Instructions to follow:
Retype the data that follows line by line, exactly, and leave its pictures out.

Robot episode data
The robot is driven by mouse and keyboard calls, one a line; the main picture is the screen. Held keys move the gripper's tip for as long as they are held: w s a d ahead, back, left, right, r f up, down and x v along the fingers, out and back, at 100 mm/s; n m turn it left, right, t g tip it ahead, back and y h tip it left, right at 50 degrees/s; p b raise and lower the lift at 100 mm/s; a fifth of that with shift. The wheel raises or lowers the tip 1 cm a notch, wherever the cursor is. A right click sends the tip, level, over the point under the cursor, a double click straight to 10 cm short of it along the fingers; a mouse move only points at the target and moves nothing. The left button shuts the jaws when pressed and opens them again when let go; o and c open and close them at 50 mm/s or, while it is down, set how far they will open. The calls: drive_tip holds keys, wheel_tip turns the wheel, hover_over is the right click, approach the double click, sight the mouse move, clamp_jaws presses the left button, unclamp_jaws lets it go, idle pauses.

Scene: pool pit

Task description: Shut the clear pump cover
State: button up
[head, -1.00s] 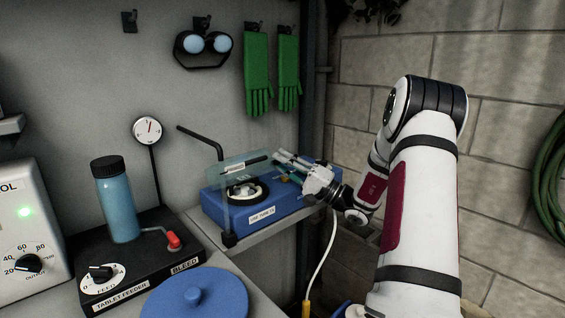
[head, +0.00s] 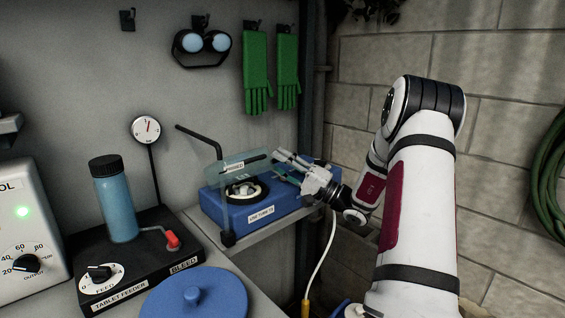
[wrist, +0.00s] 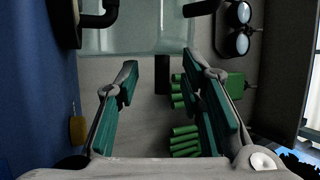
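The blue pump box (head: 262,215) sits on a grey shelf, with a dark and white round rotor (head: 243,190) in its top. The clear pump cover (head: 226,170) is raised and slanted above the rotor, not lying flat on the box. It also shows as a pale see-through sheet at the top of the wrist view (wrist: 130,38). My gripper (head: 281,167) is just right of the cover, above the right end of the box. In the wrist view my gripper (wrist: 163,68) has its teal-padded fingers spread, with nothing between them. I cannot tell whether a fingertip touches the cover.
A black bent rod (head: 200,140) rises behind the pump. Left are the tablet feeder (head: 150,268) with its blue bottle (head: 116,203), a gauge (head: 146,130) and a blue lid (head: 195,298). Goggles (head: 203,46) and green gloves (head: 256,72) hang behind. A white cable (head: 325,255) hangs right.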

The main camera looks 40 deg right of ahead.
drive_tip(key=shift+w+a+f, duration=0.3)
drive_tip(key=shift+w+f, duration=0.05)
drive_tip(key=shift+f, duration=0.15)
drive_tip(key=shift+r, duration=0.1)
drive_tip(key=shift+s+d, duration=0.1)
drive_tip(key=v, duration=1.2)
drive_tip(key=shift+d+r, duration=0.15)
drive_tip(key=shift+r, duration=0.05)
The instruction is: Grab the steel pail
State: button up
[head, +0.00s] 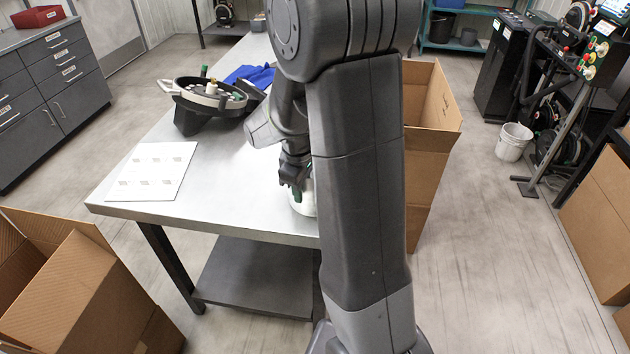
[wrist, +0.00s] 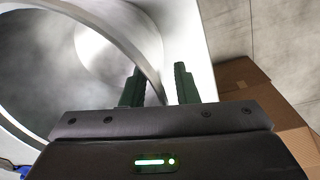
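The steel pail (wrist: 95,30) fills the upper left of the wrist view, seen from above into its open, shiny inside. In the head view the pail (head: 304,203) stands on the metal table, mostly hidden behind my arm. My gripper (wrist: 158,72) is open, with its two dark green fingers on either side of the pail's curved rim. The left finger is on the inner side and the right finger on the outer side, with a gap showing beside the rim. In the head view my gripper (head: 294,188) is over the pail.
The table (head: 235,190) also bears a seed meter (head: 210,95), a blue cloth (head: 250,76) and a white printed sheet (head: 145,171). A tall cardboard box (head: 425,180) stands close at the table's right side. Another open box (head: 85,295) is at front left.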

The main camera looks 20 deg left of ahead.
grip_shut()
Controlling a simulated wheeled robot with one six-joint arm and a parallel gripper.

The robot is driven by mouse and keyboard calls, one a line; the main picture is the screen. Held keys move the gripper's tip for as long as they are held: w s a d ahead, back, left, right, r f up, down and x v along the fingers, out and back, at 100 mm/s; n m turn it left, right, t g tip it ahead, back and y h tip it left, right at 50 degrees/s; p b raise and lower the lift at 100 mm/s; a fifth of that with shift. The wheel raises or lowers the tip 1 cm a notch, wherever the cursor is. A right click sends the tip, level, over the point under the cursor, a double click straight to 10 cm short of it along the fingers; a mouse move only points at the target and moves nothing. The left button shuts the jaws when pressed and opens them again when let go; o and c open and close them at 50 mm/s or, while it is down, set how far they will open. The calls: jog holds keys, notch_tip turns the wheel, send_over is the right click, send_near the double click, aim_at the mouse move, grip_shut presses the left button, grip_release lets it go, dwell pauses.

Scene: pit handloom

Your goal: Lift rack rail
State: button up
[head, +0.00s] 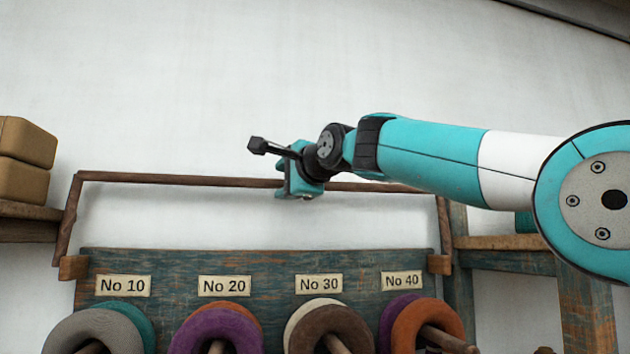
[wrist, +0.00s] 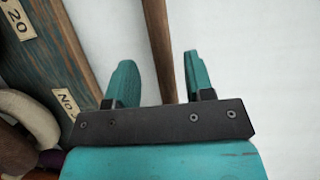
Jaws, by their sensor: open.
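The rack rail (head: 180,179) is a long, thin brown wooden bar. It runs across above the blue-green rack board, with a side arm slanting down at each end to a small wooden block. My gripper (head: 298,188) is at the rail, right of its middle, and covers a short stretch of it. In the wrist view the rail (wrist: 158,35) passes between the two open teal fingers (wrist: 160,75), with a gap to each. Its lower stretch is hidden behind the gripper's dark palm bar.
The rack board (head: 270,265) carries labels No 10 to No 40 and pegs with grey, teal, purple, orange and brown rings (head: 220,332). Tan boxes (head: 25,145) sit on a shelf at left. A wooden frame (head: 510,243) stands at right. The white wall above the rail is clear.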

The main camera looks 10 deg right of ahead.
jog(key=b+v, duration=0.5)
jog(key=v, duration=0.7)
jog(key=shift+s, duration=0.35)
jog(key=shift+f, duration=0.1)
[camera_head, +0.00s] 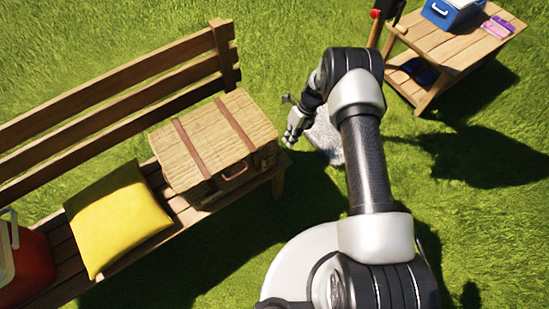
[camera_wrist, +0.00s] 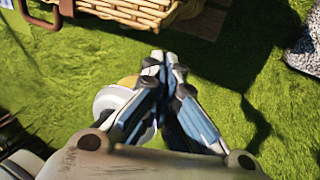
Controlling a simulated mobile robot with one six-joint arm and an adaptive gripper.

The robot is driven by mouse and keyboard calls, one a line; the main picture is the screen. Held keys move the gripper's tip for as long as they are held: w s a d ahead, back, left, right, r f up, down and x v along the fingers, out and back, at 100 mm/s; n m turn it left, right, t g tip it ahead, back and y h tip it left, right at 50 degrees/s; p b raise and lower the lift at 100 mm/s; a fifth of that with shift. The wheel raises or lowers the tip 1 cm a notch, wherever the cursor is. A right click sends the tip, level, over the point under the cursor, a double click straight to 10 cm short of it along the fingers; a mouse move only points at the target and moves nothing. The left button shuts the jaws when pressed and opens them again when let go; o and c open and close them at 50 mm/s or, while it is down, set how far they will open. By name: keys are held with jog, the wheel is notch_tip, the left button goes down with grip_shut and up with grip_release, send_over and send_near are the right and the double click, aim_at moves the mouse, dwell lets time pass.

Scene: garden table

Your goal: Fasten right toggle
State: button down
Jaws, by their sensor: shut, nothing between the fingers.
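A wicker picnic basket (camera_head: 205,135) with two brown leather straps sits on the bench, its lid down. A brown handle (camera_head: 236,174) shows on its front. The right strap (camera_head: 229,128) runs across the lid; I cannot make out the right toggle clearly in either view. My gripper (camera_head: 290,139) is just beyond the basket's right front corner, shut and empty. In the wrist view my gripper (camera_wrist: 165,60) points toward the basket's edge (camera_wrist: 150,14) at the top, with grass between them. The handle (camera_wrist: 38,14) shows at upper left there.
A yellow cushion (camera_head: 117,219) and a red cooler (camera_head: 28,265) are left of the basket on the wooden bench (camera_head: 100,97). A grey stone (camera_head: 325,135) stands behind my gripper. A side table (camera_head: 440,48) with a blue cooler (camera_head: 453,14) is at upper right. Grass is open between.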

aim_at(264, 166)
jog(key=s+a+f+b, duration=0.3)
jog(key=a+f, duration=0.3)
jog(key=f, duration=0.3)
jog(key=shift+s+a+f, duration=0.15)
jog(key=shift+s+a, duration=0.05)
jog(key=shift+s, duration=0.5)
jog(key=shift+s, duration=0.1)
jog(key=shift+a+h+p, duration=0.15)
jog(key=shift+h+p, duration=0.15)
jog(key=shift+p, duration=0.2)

Result:
The robot is driven by mouse and keyboard calls, one a line; the main picture is the screen. Held keys move the gripper's tip for as long as they are held: w s a d ahead, back, left, right, r f up, down and x v along the fingers, out and back, at 100 mm/s; n m turn it left, right, t g tip it ahead, back and y h tip it left, right at 50 degrees/s; p b raise and lower the lift at 100 mm/s; a fifth of that with shift. The wheel raises or lowers the tip 1 cm a notch, wherever the cursor is. A right click sends the tip, level, over the point under the cursor, a double click straight to 10 cm short of it along the fingers; a mouse move only points at the target and moves nothing. The left button shuts the jaws when pressed and opens them again when let go; o and c open and close them at 50 mm/s or, while it is down, set how far they will open. The calls: drive_tip holds keys, wheel_tip turns the wheel, hover_over is the right click, approach the double click, sight the mouse move, clamp_jaws presses the left button, unclamp_jaws lets it go, idle pauses.

Scene: pool pit

Task description: Shut the clear pump cover
State: button up
[head, -1.00s] 
[head, +0.00s] 
[wrist, +0.00s] 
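The blue pump box (head: 262,215) sits on a grey shelf, with a dark and white round rotor (head: 243,190) in its top. The clear pump cover (head: 226,170) is raised and slanted above the rotor, not lying flat on the box. It also shows as a pale see-through sheet at the top of the wrist view (wrist: 130,38). My gripper (head: 281,167) is just right of the cover, above the right end of the box. In the wrist view my gripper (wrist: 163,68) has its teal-padded fingers spread, with nothing between them. I cannot tell whether a fingertip touches the cover.
A black bent rod (head: 200,140) rises behind the pump. Left are the tablet feeder (head: 150,268) with its blue bottle (head: 116,203), a gauge (head: 146,130) and a blue lid (head: 195,298). Goggles (head: 203,46) and green gloves (head: 256,72) hang behind. A white cable (head: 325,255) hangs right.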

The main camera looks 40 deg right of ahead.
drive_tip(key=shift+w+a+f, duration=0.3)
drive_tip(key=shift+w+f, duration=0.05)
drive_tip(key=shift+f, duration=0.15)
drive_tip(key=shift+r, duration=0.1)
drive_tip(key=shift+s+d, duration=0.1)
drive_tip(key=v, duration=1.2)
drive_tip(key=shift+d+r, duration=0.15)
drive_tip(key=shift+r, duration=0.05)
The instruction is: Grab the steel pail
State: button up
[head, +0.00s] 
[wrist, +0.00s] 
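The steel pail (wrist: 95,30) fills the upper left of the wrist view, seen from above into its open, shiny inside. In the head view the pail (head: 304,203) stands on the metal table, mostly hidden behind my arm. My gripper (wrist: 158,72) is open, with its two dark green fingers on either side of the pail's curved rim. The left finger is on the inner side and the right finger on the outer side, with a gap showing beside the rim. In the head view my gripper (head: 294,188) is over the pail.
The table (head: 235,190) also bears a seed meter (head: 210,95), a blue cloth (head: 250,76) and a white printed sheet (head: 145,171). A tall cardboard box (head: 425,180) stands close at the table's right side. Another open box (head: 85,295) is at front left.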

The main camera looks 20 deg left of ahead.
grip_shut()
Controlling a simulated wheeled robot with one six-joint arm and a parallel gripper.

The robot is driven by mouse and keyboard calls, one a line; the main picture is the screen. Held keys move the gripper's tip for as long as they are held: w s a d ahead, back, left, right, r f up, down and x v along the fingers, out and back, at 100 mm/s; n m turn it left, right, t g tip it ahead, back and y h tip it left, right at 50 degrees/s; p b raise and lower the lift at 100 mm/s; a fifth of that with shift. The wheel raises or lowers the tip 1 cm a notch, wherever the cursor is. A right click sends the tip, level, over the point under the cursor, a double click straight to 10 cm short of it along the fingers; a mouse move only points at the target and moves nothing. The left button shuts the jaws when pressed and opens them again when let go; o and c open and close them at 50 mm/s or, while it is down, set how far they will open. The calls: jog holds keys, notch_tip turns the wheel, send_over is the right click, send_near the double click, aim_at the mouse move, grip_shut presses the left button, grip_release lets it go, dwell pauses.

Scene: pit handloom

Your goal: Lift rack rail
State: button up
[head, +0.00s] 
[wrist, +0.00s] 
Jaws, by their sensor: open.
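The rack rail (head: 180,179) is a long, thin brown wooden bar. It runs across above the blue-green rack board, with a side arm slanting down at each end to a small wooden block. My gripper (head: 298,188) is at the rail, right of its middle, and covers a short stretch of it. In the wrist view the rail (wrist: 158,35) passes between the two open teal fingers (wrist: 160,75), with a gap to each. Its lower stretch is hidden behind the gripper's dark palm bar.
The rack board (head: 270,265) carries labels No 10 to No 40 and pegs with grey, teal, purple, orange and brown rings (head: 220,332). Tan boxes (head: 25,145) sit on a shelf at left. A wooden frame (head: 510,243) stands at right. The white wall above the rail is clear.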

The main camera looks 10 deg right of ahead.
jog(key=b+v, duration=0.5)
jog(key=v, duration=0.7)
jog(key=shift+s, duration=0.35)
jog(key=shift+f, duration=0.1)
[camera_head, +0.00s] 
[camera_wrist, +0.00s] 
Controlling a simulated mobile robot with one six-joint arm and an adaptive gripper.

The robot is driven by mouse and keyboard calls, one a line; the main picture is the screen. Held keys move the gripper's tip for as long as they are held: w s a d ahead, back, left, right, r f up, down and x v along the fingers, out and back, at 100 mm/s; n m turn it left, right, t g tip it ahead, back and y h tip it left, right at 50 degrees/s; p b raise and lower the lift at 100 mm/s; a fifth of that with shift. The wheel raises or lowers the tip 1 cm a notch, wherever the cursor is. A right click sends the tip, level, over the point under the cursor, a double click straight to 10 cm short of it along the fingers; a mouse move only points at the target and moves nothing. The left button shuts the jaws when pressed and opens them again when let go; o and c open and close them at 50 mm/s or, while it is down, set how far they will open. By name: keys are held with jog, the wheel is notch_tip, the left button goes down with grip_shut and up with grip_release, send_over and send_near are the right and the double click, aim_at moves the mouse, dwell lets time pass.

Scene: garden table

Your goal: Fasten right toggle
State: button down
Jaws, by their sensor: shut, nothing between the fingers.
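A wicker picnic basket (camera_head: 205,135) with two brown leather straps sits on the bench, its lid down. A brown handle (camera_head: 236,174) shows on its front. The right strap (camera_head: 229,128) runs across the lid; I cannot make out the right toggle clearly in either view. My gripper (camera_head: 290,139) is just beyond the basket's right front corner, shut and empty. In the wrist view my gripper (camera_wrist: 165,60) points toward the basket's edge (camera_wrist: 150,14) at the top, with grass between them. The handle (camera_wrist: 38,14) shows at upper left there.
A yellow cushion (camera_head: 117,219) and a red cooler (camera_head: 28,265) are left of the basket on the wooden bench (camera_head: 100,97). A grey stone (camera_head: 325,135) stands behind my gripper. A side table (camera_head: 440,48) with a blue cooler (camera_head: 453,14) is at upper right. Grass is open between.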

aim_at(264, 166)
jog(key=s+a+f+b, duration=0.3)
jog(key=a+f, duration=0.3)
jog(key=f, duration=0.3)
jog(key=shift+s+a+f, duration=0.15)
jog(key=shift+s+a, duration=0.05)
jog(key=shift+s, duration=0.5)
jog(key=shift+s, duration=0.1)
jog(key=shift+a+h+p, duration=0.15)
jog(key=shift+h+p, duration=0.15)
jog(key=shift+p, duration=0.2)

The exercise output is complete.